А еще помнятся конники на одной из икон. Наверное, святые князья Борис и Глеб, погубленные их окаянным братом Святополком. У коней лебединые шеи. Житие Бориса и Глеба при советской власти печаталось как литературный памятник. «Цвет цветы юности моея!» — обращался брат к брату.
Все эти впечатления если не способствовали развитию религиозного чувства, то несомненно ослабили внушаемые тогдашним детям чувства антирелигиозные. То, что для бабушек было верой, для внука стало поэзией.
Боюсь, что все наши несчастья происходят по одной причине: слишком мало знаем себя. Ни Маркс с Энгельсом, ни Ленин еще не знали, например, что одно полушарие мозга ведает логикой и словами, а другое — образным мышлением, оно иррационально. В одном непременно угнездится знание, в другом — вера. Отключи «неразумное» полушарие, и попадешь во власть словесных штампов, перестанешь видеть, что происходит в мире на самом деле. Впрочем, будь ты даже сверхатеистом, правое полушарие превратит твой атеизм в настоящую, даже фанатичную веру. И, разумеется, наоборот.
Сколько всяких лозунгов, заветов (большевики охотно взяли это слово у церкви, вместо Ветхого и Нового заветов, есть даже дачный поселок «Заветы Ильича») наслушались мы с детства. Но уж если какое-нибудь утверждение мыслителя считать заветом, то лучше бы им стал завет Сократа: «Познай самого себя!» Как создавать Нового Человека, не зная природы человека?
Не будь революции, я б родился не первого апреля, а восемнадцатого марта по старому стилю, день рождения не был бы днем розыгрышей и смешных обманов.
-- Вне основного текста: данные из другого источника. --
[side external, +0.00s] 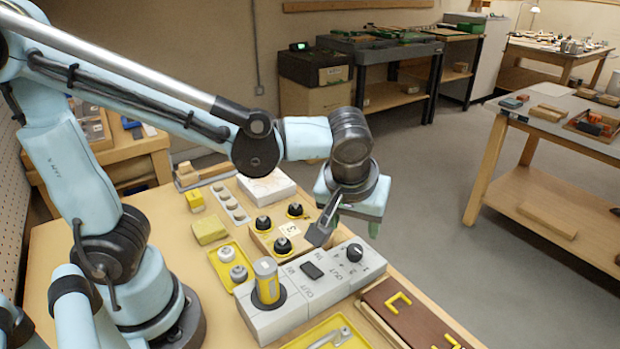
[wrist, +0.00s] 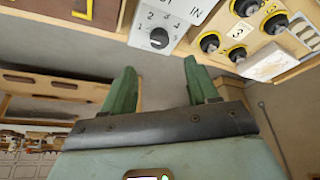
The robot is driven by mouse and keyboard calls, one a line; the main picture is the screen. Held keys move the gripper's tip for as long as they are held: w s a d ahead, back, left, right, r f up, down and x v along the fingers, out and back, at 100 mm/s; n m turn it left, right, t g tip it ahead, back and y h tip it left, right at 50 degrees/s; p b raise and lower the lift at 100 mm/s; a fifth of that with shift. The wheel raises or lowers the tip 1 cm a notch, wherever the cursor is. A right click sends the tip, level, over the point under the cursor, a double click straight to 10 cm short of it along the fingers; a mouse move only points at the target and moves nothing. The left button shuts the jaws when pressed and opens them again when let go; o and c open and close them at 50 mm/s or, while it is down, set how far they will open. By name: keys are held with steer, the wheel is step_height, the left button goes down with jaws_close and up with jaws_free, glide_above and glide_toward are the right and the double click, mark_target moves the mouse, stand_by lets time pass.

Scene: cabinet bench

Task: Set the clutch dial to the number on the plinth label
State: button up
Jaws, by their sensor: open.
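The clutch dial (side external: 354,253) is a round black knob on the right end of a pale grey block, with small numbers beside it. It also shows in the wrist view (wrist: 158,38), with numbers around it; its pointer setting is too small to read surely. The label (side external: 291,229), a cream card reading 3, is on the wooden plinth (side external: 262,238); the wrist view shows the label too (wrist: 237,32). My gripper (side external: 355,226) is above the dial's end of the block. In the wrist view its green fingers (wrist: 161,80) are apart and empty, not touching the dial.
Black knobs on yellow rings (side external: 283,244) stand on the plinth. A yellow cylinder (side external: 266,280) stands on the block's left end. A brown board with yellow shapes (side external: 415,318) lies close to the right. Open floor lies beyond the bench edge.

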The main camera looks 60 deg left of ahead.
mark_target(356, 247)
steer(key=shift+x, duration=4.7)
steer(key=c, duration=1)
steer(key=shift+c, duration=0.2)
Первой жертвой потерявшего серьезность дня моего рождения стал отец Дмитрий Матвеевич. Ему было тогда тридцать три года, а маме — двадцать два. Впрочем, еще девушкой она ухитрилась убавить себе годик, не думая, что когда-нибудь дело дойдет до пенсии и придется пожалеть о том девическом кокетстве.
Когда я родился, папа был в командировке. На станцию Кудринская, в двадцати километрах от Мещовска, снарядили единственного в городе извозчика Зикеева. «Кого встречаем?» — осведомился отец. «Вас, — смеется Зикеев. — Поздравляю с сыном!» «Первое апреля! — развеселился отец. — Или не родился, или не сын! И вообще такими вещами не шутят!».